Qu'est-ce qui caractérise donc un Hassid? La vie ascétique, le dévouement total à autrui et « l'ataraxie » (c'est-à-dire la paix intérieure). Cela nous rappelle les « otinazioni » ou répétitions obstinées de François qui vont dans le même sens: « Moi, petit et ignorant »... « ...Vivre le saint Evangile sans glose, sans glose, sans glose... » Le Hassid a particulièrement à coeur le sort du pauvre. Cela va devenir plus évident, plus marqué ultérieurement, sur ce fond ascétique et social qu'est l'expérience volontaire de la pauvreté, tant du côté des « pauvres de YHWH » que des « pauvres du Christ ». En fait, précise A. Toaff, « le dévouement total à la communauté (chez les Hassidim) trouve sa justification doctrinale dans la maxime de la Michna: 'Celui qui dit: ce qui est à moi est à toi, et ce qui est à toi est à moi, celui-là est un Hassid'. L'abnégation d'un tel homme le porte à aimer d'un amour particulier les déshérités et les pécheurs, à se sacrifier pour leur salut. Il veille à faire de sa vie une a imitatio Dei », indifférent à la louange, supportant avec une totale impassibilité insultes et humiliations ». Quelque chose d'analogue, en somme, à la « joie parfaite » désirée par François pour le frère mineur idéal, même si l'on maintient la distinction entre impassibilité et joie comme entre « ataraxie » et l'élan d'une totale disponibilité qui marque l'esprit franciscain.
S'engager avec les autres
Au cours de l'interview citée plus haut, je demandai à E. Toaff: « Est-il possible de reconnaître vraiment une 'fraternité' entre le chrétien François et les juifs hassidim? Leur message aujourd'hui est-d analogue? Il me répondit: « Certainement, car les deux ont ceci de commun qu'ils sont un effort pour dépasser l'isolement. On ne peut admettre l'isolement ni la recherche du salut pour soi. La participation douloureuse aux incertitudes du monde est une espérance de salut. Le silence est complicité ». « Si je n'aide pas le méchant à se sauver, j'en deviens un moi aussi, car le péché de chacun est le péché de tous », disaient les Hassidim. Quant à François, ses biographes disent qu'en fondant sa communauté, « il était convaincu qu'il ne serait pas admis à la gloire, s'il n'y faisait pas entrer avec lui tous ceux qui lui étaient confiés » (Tommaso de Celano, II, 380).
Louange et adoration
Les affinités ne manquent pas entre l'expression poétique et priante d'un François et celle des Hassidim, même si la source unique de la foi étant ce mouvement de la Bible à la vie, elle se manifeste selon des structures, des modes de pensée et des langages souvent différents sur le plan existentiel comme au niveau de la contemplation. Ainsi, en comparant le Cantique des trois enfants dans Daniel' et le Psaume 148 à la « Laus Dei », on trouve de part et d'autre, dit Toaff, « la reconnaissance de la générosité de Dieu qui a créé tout ce qui existe dans le monde pour sa gloire et pour en faire bénéficier l'homme, lui donnant la jouissance de tout ce qui l'entoure. Les trois enfants dans la fournaise aussi bien que François, épuisé par ses stigmates et blessé par la crise de son ordre, s'enflamment dans un chant de 'louange et d'adoration de Dieu, non tant à cause de leurs tribulations et leur martyre que parce qu'ils sont sûrs que Dieu sauve le serviteur qui Lui rend témoignage dans les épreuves les plus douloureuses.

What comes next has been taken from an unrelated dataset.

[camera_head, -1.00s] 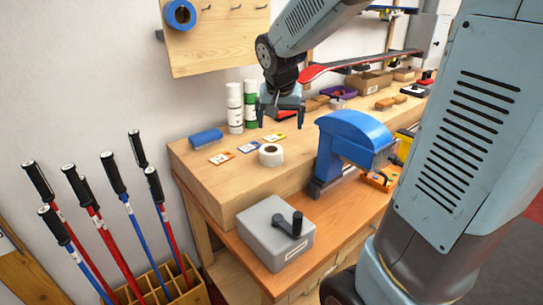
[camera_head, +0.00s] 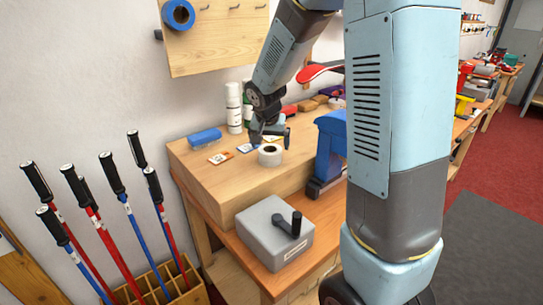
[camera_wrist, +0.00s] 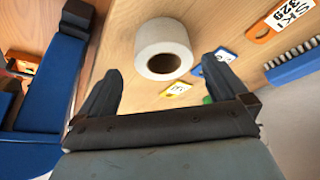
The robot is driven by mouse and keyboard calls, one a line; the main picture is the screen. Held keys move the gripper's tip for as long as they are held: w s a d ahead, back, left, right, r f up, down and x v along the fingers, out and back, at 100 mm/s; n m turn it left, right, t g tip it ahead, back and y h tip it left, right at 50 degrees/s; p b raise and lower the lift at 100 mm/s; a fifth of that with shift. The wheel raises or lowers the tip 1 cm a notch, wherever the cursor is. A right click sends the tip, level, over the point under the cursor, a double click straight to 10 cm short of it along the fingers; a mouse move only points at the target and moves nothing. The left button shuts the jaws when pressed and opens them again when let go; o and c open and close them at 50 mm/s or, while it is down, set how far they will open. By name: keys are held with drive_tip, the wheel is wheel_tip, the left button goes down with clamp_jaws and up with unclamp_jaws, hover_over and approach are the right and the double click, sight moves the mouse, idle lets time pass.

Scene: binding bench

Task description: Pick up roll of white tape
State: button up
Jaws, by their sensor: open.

Devons-nous pousser le parallélisme à l'extrême? Non, car la différence même est une richesse et aussi un stimulant, du moins pour ceux qui désirent — et même lorsqu'il s'agit de vérifier, huit siècles après sa mort, l'authenticité prophétique de François — se rencontrer sans préventions et vivre ensemble « plutôt ce qui unit que ce qui divise », selon les paroles du Pape Jean. Et Toaff conclut ainsi: Sans prétendre analyser à la loupe ce qui rapproche ou distingue les deux "saintetés", il paraît bon de réaffirmer l'irrécusable actualité de l'une et de l'autre. Ce que je vois plus clairement aujourd'hui que jamais, c'est qu'elles nous invitent, plus particulièrement par la paix et la fraternité qu'elles nous proposent, au dialogue et à la construction d'une société meilleure, plus juste et plus humble, en laquelle nous devons encore avoir la force de croire ».
Nazereno Fabbretti est un frère mineur de Vogbera (près de Pavie). Il est prêtre et professeur de littérature contemporaine dans son Ordre. Il collabore, en Italie, à des quotidiens et à diverses revues religieuses ou laïques. Il a publié plusieurs études dont deux sur St François (Francesco et Francesco e altro en 1977), et une troisième, en collaboration avec Luigi Santucci, pour le 8e centenaire de la naissance du saint (Francesco, Otto secoli).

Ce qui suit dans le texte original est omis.